WHAT YOU SHOULD DO - Extract exactly the run of lines starting at the line that holds "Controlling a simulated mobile" and ending at the line that holds "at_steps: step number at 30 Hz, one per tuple", both included.

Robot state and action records
◆ ◆ ◆

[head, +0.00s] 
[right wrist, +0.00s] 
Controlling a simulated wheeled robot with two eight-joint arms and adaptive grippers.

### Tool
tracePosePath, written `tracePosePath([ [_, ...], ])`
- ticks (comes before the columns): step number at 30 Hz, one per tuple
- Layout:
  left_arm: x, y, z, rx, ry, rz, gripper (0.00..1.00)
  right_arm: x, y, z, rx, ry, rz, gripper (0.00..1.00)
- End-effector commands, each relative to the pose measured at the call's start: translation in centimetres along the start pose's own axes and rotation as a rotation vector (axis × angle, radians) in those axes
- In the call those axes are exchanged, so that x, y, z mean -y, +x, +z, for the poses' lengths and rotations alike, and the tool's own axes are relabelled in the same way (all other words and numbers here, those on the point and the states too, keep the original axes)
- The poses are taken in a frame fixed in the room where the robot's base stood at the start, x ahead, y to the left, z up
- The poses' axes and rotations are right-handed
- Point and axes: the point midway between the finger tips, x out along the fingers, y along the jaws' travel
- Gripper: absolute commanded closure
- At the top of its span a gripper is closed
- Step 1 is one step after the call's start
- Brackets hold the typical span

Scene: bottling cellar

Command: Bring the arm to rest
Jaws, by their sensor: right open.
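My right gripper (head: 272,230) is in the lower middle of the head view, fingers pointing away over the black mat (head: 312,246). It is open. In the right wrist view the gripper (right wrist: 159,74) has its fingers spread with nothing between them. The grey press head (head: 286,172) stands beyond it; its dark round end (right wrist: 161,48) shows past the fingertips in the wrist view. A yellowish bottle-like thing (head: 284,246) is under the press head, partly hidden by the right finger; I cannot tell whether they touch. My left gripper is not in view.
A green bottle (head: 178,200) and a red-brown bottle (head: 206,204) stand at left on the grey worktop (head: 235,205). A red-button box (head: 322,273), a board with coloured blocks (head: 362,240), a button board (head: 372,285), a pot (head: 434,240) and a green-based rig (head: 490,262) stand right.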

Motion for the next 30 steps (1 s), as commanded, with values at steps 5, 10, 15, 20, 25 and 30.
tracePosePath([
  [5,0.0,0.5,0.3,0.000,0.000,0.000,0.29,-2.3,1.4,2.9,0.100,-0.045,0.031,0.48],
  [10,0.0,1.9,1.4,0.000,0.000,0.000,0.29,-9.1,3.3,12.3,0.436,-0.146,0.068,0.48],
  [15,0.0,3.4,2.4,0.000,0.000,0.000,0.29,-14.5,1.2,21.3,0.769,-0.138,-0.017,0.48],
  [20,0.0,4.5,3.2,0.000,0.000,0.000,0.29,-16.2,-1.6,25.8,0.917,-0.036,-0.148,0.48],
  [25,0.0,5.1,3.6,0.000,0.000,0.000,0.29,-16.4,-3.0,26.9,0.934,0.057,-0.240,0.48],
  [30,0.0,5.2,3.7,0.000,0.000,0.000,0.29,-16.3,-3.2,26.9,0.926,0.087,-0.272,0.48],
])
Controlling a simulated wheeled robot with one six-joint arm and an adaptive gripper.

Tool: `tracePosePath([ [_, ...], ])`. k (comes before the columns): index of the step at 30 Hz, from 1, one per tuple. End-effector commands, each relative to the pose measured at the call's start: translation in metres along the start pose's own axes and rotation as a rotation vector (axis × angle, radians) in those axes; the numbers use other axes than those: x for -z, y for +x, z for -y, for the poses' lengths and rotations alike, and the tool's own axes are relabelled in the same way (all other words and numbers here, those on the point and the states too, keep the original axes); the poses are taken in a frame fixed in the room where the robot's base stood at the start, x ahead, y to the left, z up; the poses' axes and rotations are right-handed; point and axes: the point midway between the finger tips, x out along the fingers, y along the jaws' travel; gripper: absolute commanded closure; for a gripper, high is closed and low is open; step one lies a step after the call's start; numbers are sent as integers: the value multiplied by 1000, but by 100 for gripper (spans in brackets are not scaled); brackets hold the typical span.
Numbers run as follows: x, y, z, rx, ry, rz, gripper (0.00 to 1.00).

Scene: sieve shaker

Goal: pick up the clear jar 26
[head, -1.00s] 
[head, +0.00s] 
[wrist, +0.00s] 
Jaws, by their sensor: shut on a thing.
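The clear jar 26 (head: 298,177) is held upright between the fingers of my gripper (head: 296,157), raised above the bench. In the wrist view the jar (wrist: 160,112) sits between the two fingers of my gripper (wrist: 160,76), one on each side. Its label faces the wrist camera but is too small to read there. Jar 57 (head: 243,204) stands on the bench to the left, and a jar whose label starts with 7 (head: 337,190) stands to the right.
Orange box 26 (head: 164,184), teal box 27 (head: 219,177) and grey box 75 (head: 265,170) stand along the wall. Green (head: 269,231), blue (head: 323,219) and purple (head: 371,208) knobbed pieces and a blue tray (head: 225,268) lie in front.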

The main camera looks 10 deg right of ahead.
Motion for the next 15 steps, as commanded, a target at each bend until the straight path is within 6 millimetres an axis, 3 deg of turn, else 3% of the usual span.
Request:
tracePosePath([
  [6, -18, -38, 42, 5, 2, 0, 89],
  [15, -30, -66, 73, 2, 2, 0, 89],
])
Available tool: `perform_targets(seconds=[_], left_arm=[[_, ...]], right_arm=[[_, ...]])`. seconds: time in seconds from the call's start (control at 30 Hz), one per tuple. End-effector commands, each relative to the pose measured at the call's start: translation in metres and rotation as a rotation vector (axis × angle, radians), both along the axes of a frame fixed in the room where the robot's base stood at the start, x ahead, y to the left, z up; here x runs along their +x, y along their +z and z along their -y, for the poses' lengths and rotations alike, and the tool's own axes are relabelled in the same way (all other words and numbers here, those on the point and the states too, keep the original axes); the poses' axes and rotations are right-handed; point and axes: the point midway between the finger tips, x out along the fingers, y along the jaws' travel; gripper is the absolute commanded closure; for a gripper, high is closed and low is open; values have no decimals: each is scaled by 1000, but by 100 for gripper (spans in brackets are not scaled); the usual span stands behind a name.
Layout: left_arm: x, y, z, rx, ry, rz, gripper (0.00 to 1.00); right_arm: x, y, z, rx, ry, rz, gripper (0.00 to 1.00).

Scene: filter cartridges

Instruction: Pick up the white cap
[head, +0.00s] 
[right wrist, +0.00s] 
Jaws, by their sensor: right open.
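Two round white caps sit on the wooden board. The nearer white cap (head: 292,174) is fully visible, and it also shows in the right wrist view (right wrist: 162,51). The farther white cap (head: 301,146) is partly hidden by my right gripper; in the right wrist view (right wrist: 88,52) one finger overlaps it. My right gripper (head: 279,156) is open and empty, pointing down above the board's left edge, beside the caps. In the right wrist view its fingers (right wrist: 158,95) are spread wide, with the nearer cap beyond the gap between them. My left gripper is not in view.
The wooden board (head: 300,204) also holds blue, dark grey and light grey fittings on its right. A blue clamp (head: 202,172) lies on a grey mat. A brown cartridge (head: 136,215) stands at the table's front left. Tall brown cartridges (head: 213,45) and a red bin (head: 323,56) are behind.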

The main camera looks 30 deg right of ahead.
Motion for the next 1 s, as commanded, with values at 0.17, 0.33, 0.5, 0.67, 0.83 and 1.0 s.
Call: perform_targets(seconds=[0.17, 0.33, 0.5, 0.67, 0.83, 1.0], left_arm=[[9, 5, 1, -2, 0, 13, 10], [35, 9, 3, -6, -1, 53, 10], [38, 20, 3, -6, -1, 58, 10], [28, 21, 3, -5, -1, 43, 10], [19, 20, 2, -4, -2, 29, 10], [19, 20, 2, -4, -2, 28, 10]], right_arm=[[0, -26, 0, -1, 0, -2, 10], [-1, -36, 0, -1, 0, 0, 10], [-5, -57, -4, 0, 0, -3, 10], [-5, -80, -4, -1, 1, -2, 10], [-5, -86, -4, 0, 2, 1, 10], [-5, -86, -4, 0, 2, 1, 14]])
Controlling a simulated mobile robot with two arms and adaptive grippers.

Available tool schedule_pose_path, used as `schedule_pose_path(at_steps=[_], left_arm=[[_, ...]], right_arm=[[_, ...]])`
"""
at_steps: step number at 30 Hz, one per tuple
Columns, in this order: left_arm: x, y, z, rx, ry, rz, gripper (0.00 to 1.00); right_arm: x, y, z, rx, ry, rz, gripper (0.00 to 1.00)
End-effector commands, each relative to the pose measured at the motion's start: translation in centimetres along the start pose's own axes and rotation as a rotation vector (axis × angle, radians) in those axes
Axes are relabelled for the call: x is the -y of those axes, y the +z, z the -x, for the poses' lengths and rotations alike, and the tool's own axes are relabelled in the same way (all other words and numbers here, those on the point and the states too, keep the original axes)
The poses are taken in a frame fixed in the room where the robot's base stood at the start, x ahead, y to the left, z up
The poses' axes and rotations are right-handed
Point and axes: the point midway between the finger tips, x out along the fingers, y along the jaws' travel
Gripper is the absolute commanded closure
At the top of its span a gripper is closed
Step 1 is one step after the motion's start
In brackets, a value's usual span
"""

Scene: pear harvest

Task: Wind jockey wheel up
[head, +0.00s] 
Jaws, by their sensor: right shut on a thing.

◆ ◆ ◆

THE SOLUTION -
Controlling a simulated mobile robot with two arms and adaptive grippers.

Available tool schedule_pose_path, used as `schedule_pose_path(at_steps=[_], left_arm=[[_, ...]], right_arm=[[_, ...]])`
"""
at_steps: step number at 30 Hz, one per tuple

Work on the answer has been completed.